À travers les yeux de Ruth se déploie peu à peu, au fil des ans, le rapport bouleversant entre la grand-mère et sa petite-fille, une relation d’intense affection, nimbée de tendresse et aussi de non-dits.
La finesse psychologique avec laquelle l’écrivaine britannique – fille de Lucian Freud et arrière-petite-fille de Sigmund Freud – révèle les sentiments de ses personnages et transmet des émotions puissantes, en toute fulgurance, m’ont laissée médusée. Elle fouille profondément le lien maternel ainsi que le sentiment de culpabilité, réelle ou fantomatique, et s’interroge sur la possibilité de la seconde chance qu’offre parfois l’existence. Le sens du récit de Susie Boyt, qui manie l’ellipse et le portrait de l’instantané, est précis, cinématographique. Ses personnages – tous ! – sont éperdument attachants, et le lecteur s’approprie leurs ressentis. À vrai dire, ce roman est d’une beauté étourdissante. Un gros coup de cœur !
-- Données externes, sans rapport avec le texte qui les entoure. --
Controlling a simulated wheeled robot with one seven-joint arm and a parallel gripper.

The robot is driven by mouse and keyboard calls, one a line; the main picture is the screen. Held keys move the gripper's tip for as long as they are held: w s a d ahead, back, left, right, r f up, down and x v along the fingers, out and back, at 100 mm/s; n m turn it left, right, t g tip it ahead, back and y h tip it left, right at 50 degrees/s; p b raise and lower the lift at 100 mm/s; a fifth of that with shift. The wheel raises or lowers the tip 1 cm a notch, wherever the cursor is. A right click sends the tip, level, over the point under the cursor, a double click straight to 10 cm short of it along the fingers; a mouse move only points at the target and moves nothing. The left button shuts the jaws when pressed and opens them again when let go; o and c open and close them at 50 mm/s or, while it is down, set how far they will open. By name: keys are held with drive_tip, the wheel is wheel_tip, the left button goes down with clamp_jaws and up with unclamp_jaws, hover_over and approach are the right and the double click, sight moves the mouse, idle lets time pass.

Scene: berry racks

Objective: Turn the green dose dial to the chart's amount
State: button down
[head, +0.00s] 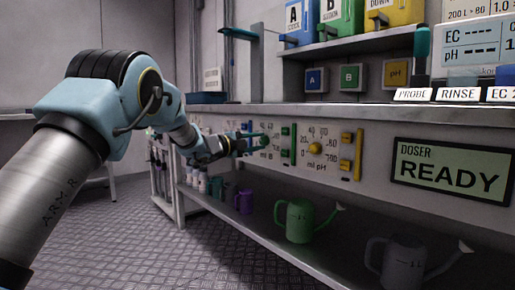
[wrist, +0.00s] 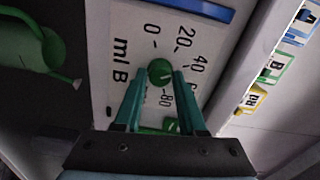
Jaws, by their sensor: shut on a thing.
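The green dose dial (wrist: 160,72) sits on the white "ml B" scale plate (wrist: 119,60) in the wrist view. My gripper (wrist: 161,75) has its two teal fingers on either side of the dial, shut on it. A small pale mark shows on the dial's lower right part; I cannot tell the exact number it points to. The scale's 0, 20, 40 and 80 are readable; the 60 is partly covered by a finger. In the head view my gripper (head: 262,140) reaches the panel and hides the dial. The chart (head: 477,10) is cut off at the top right.
A yellow pH dial (head: 315,148) is right of my gripper, with green (head: 288,145) and yellow (head: 351,155) bars nearby. The doser display (head: 450,172) reads READY. Watering cans, one green (head: 299,222), stand on the lower shelf. A ledge (head: 330,112) juts above the panel.

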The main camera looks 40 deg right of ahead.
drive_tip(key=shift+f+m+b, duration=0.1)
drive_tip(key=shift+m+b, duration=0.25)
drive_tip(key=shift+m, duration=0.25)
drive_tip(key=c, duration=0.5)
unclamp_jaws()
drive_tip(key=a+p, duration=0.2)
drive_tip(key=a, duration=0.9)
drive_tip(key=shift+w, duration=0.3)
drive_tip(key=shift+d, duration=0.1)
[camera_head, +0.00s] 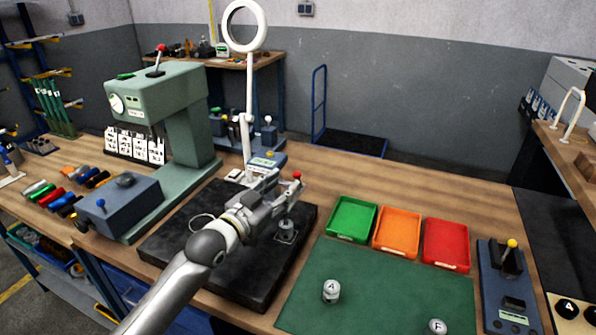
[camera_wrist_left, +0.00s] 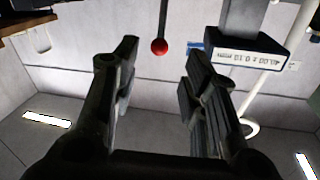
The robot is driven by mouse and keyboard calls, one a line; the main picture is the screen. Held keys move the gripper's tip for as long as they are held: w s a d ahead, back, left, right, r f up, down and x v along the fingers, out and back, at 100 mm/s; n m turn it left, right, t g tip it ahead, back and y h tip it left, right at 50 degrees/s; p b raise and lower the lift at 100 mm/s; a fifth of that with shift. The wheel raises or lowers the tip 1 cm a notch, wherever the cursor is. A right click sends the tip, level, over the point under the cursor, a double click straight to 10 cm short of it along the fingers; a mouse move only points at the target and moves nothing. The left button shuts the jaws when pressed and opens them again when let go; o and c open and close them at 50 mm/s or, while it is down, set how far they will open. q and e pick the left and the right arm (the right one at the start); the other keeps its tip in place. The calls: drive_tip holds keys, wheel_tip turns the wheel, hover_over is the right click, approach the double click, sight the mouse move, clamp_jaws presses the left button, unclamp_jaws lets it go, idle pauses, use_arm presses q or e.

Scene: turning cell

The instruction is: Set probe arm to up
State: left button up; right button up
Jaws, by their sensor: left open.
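A red ball knob (camera_head: 297,176) shows just beyond my left gripper; I take it to be the end of the probe arm. In the left wrist view the red knob (camera_wrist_left: 159,46) sits on a thin dark rod and appears between the fingertips, with gaps on both sides. My left gripper (camera_head: 284,188) is open and empty above the black plate (camera_head: 195,258). Its two fingers (camera_wrist_left: 161,62) stand apart in the wrist view. The arm's pivot and most of its rod are hidden behind the gripper in the head view. My right gripper is not in view.
A gauge box (camera_head: 265,160) stands behind the gripper; its label (camera_wrist_left: 248,52) is upside down in the wrist view. A ring lamp (camera_head: 244,26) rises behind. A green press (camera_head: 158,95) stands left. Green, orange and red trays (camera_head: 446,266) and a green mat (camera_head: 380,300) lie right.

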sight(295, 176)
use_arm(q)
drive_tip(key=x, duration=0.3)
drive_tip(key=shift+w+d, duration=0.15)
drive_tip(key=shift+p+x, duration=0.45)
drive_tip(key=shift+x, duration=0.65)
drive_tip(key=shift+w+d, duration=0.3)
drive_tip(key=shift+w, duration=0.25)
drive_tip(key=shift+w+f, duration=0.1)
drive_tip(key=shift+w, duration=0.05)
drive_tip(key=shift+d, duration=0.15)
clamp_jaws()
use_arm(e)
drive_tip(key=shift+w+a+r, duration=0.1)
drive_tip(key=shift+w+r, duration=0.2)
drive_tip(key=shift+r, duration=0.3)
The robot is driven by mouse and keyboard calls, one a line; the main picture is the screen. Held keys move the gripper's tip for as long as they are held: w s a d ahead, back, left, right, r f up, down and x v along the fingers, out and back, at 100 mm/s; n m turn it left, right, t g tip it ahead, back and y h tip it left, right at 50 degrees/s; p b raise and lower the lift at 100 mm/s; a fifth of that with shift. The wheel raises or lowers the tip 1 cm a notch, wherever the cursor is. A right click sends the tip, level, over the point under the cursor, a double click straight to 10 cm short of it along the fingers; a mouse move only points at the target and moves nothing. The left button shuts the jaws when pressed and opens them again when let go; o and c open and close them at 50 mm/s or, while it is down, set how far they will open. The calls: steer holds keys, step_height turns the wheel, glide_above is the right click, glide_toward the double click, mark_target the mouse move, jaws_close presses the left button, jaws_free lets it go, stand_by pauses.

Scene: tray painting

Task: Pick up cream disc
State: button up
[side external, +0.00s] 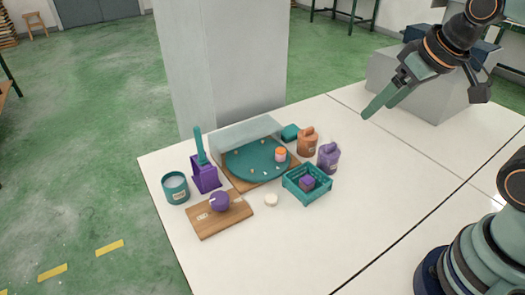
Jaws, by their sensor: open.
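The cream disc (271,200) is small and round and lies flat on the white table, between the wooden board and the teal crate. Nothing covers it. My gripper (366,113) is raised above the table, to the upper right of the disc and well apart from it. Its long teal fingers point down to the left. It is open, and nothing shows between the fingers.
A teal crate (318,190) with a purple cube (308,183) stands right of the disc. A wooden board (234,226) with a purple ball (220,201) lies left. Behind are a round teal tray (240,165), an orange jug (307,142) and a purple jug (328,158). The table's front is clear.

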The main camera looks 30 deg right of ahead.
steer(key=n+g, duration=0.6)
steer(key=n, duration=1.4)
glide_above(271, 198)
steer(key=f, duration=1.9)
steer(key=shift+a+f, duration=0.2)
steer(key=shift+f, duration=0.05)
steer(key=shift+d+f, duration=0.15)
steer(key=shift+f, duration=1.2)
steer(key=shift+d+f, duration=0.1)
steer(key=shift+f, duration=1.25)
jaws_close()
Il sera présenté en grande lecture le 31 août prochain, en clôture de l’Intime Festival, et interprété par le remarquable comédien Nicolas Maury qui, sans nul doute, saura incarner toute l’intensité et la tension qui lui sont inhérentes.
La Croisée, traduit de l’anglais (Royaume-Uni) par Stéphane Vanderhaeghe, 22 euros.
Existe en format numérique ici.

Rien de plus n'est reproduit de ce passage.